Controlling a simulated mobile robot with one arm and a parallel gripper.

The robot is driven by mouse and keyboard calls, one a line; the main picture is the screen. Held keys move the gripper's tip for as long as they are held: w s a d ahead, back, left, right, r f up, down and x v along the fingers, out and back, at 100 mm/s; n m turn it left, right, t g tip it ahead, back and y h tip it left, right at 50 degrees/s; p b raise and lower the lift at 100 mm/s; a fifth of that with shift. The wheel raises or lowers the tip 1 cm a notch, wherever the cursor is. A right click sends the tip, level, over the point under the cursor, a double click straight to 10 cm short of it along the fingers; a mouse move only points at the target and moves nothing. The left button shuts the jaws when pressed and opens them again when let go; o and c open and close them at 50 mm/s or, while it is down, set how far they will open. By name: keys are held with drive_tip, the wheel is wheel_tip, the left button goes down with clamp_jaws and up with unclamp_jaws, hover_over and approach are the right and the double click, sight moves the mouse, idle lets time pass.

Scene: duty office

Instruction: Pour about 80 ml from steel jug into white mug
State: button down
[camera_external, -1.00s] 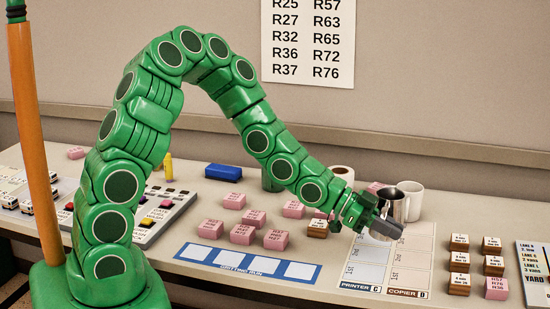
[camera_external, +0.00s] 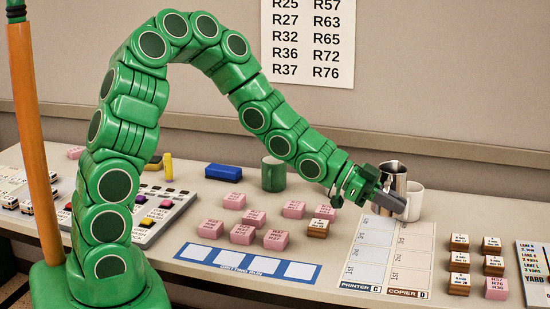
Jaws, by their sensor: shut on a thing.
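The steel jug (camera_external: 394,172) is at the right end of my arm, upright or nearly so. My gripper (camera_external: 391,201) is shut on it, covering its lower front. The white mug (camera_external: 415,201) stands on the desk just right of the jug and partly behind it. The mug's inside and the jug's contents do not show. I cannot tell how far the jug's base is above the desk.
A green mug (camera_external: 273,175) stands behind my arm. Pink blocks (camera_external: 243,234) and wooden blocks (camera_external: 459,262) lie around the printed sheet (camera_external: 388,255). A blue object (camera_external: 223,172) lies at the back. The sheet's front is clear.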

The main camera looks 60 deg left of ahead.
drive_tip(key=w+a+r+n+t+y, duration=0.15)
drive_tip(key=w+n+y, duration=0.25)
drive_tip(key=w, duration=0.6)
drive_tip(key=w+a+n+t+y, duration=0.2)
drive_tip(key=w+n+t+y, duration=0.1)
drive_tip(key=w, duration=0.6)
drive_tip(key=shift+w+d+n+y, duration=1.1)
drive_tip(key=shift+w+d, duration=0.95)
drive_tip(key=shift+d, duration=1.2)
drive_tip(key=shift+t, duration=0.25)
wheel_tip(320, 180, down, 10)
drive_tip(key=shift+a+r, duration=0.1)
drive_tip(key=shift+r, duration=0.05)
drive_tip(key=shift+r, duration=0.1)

• **Stated goal**:
Restate the whole of the material word for word without the pictures.

• **Solution to the problem**:
Controlling a simulated mobile robot with one arm and a parallel gripper.

The robot is driven by mouse and keyboard calls, one a line; the main picture is the screen. Held keys move the gripper's tip for as long as they are held: w s a d ahead, back, left, right, r f up, down and x v along the fingers, out and back, at 100 mm/s; n m turn it left, right, t g tip it ahead, back and y h tip it left, right at 50 degrees/s; p b raise and lower the lift at 100 mm/s; a fifth of that with shift. The wheel raises or lowers the tip 1 cm a notch, wherever the cursor is. A right click sends the tip, level, over the point under the cursor, a double click straight to 10 cm short of it along the fingers; a mouse move only points at the target and moves nothing. The left button shuts the jaws when pressed and opens them again when let go; o and c open and close them at 50 mm/s or, while it is down, set how far they will open. By name: keys are held with drive_tip, the wheel is wheel_tip, the left button goes down with clamp_jaws and up with unclamp_jaws, hover_over and approach are the right and the double click, sight moves the mouse, idle lets time pass.

Scene: duty office

Instruction: Pour about 80 ml from steel jug into white mug
State: button down
[camera_external, -1.00s] 
[camera_external, +0.00s] 
Jaws, by their sensor: shut on a thing.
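The steel jug (camera_external: 394,172) is at the right end of my arm, upright or nearly so. My gripper (camera_external: 391,201) is shut on it, covering its lower front. The white mug (camera_external: 415,201) stands on the desk just right of the jug and partly behind it. The mug's inside and the jug's contents do not show. I cannot tell how far the jug's base is above the desk.
A green mug (camera_external: 273,175) stands behind my arm. Pink blocks (camera_external: 243,234) and wooden blocks (camera_external: 459,262) lie around the printed sheet (camera_external: 388,255). A blue object (camera_external: 223,172) lies at the back. The sheet's front is clear.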

The main camera looks 60 deg left of ahead.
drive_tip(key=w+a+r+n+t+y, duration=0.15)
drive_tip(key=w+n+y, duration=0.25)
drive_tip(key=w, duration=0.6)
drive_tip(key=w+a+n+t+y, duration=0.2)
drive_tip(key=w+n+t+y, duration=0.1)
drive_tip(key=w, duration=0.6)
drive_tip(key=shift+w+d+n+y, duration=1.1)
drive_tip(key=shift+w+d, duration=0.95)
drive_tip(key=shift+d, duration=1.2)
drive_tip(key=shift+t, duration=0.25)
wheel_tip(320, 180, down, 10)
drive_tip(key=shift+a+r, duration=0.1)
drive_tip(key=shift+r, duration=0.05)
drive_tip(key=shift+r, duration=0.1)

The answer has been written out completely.